Artist database

This is the Artist Database of BMC, which includes information about composers, musicians, orchestras, choirs and groups that are either Hungarian or Hungarian by origin or live in Hungary, as well as information about releases recorded with them.

Doráti Antal


Place of Birth
Date of Birth

Conductor Antal Dorati was born in Budapest in 1906. His parents were professional musicians; the father was a violinist in the Budapest Philharmonic Orchestra. At the Ferenc Liszt Academy of Music he was the student of Leo Weiner, Kodály (composition), and Bartók (piano). He also studied philosophy at Vienna University.
When he graduated, he became a rehearsal coach at the Budapest Royal Opera, debuting there as a conductor the same year (1924). In 1928 he became Fritz Busch's assistant at the Dresden Opera, then music director in Münster, Germany (1929-1933). He left Germany for France in 1933 and joined the conducting staff of the Ballets Russes de Monte Carlo, which was the successor to Sergei Diaghilev's famed Russian Ballet company. Touring Europe, Australia, New Zealand, he also made guest conducting appearances with major orchestras. In 1941 he was hired as musical director of the newly-formed American Ballet Theater. Dorati spent four years at the helm of the Dallas Symphony Orchestra (1945-1949), rebuilding it following its complete reorganization. He then led the Minneapolis Symphony Orchestra for more than ten years. He was music director of the BBC Symphony in London (1963-1966), the Stockholm Philharmonic (1966-1970), the National Symphony Orchestra of Washington, D.C. (1970-1977) and the Detroit Symphony Orchestra (1977-1981), and contributed to the elevation of each of them to a great extent. In the meantime, after the 1956 Hungarian revolution, he helped organize the Philharmonia Hungarica from the ranks of Hungarian refugee musicians, making it a highly respected ensemble.

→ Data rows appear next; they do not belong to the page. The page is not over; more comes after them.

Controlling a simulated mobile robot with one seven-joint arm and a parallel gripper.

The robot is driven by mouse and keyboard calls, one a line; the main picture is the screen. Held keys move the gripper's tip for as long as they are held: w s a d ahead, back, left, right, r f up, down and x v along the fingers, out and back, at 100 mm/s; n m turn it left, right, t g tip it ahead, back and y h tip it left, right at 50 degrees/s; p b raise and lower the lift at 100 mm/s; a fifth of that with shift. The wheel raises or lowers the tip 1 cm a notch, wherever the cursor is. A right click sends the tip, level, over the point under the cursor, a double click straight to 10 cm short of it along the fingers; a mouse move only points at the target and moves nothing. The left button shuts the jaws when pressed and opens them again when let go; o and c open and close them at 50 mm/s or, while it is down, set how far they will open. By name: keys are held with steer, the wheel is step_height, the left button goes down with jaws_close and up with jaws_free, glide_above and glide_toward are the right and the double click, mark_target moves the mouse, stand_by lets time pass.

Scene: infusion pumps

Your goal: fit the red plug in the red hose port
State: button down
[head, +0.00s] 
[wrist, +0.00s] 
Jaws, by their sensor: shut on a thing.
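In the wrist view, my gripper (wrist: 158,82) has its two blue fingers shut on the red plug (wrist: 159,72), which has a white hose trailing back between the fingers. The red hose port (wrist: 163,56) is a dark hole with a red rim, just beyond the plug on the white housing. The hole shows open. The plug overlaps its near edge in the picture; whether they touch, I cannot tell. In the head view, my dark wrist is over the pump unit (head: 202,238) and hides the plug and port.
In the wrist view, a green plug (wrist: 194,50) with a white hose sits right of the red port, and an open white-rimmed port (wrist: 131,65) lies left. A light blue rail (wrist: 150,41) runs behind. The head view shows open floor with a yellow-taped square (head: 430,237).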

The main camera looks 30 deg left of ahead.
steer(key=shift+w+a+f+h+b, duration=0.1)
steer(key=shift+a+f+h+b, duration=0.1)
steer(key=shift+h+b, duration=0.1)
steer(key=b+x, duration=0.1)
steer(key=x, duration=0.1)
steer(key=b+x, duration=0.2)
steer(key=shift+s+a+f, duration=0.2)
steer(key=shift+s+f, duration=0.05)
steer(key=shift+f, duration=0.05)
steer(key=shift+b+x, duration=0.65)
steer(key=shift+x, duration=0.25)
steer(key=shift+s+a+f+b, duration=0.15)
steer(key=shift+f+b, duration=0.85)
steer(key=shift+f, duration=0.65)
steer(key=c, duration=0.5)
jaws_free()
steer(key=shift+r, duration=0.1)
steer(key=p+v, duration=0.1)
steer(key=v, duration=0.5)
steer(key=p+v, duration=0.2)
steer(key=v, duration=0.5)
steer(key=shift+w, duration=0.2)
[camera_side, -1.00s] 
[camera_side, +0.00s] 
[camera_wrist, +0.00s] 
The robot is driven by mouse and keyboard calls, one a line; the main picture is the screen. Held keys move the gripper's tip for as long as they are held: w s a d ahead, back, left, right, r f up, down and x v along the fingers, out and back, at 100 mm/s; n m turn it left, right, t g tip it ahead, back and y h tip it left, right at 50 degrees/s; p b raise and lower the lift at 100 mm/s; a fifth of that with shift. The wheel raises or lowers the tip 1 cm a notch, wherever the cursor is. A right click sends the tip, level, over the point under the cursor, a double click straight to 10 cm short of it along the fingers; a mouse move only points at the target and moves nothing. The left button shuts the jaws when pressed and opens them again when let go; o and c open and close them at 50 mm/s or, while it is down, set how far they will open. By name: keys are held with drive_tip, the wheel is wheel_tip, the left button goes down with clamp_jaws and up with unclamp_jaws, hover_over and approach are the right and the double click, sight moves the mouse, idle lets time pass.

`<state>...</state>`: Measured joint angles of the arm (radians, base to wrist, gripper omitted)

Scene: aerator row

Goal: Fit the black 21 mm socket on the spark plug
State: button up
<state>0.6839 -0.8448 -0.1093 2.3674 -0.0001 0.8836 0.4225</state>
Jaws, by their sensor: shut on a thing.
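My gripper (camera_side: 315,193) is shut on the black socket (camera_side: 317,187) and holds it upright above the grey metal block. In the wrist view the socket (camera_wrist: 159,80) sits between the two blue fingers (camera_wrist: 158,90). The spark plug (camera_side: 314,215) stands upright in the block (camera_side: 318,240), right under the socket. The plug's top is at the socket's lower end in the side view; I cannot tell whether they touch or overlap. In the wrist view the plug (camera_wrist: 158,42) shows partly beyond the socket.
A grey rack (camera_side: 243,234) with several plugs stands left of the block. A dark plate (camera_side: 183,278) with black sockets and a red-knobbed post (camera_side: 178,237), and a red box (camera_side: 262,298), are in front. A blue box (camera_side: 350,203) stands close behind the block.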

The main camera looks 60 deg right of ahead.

In 1985 he was awarded with Béla Bartók-Ditta Pásztory Prize.

With all these groups he made excellent recordings. He was especially well-known for his Bartók and Kodály recordings, and for his work on other moderns such as Stravinsky, Copland, Messiaen, and Pettersson. One of his greatest legacies was his pioneering series of the complete Haydn symphonies for London (Decca), and his revivals of Haydn operas (Philips). Doráti died in 1988 in Gerzensee, Schwitzerland.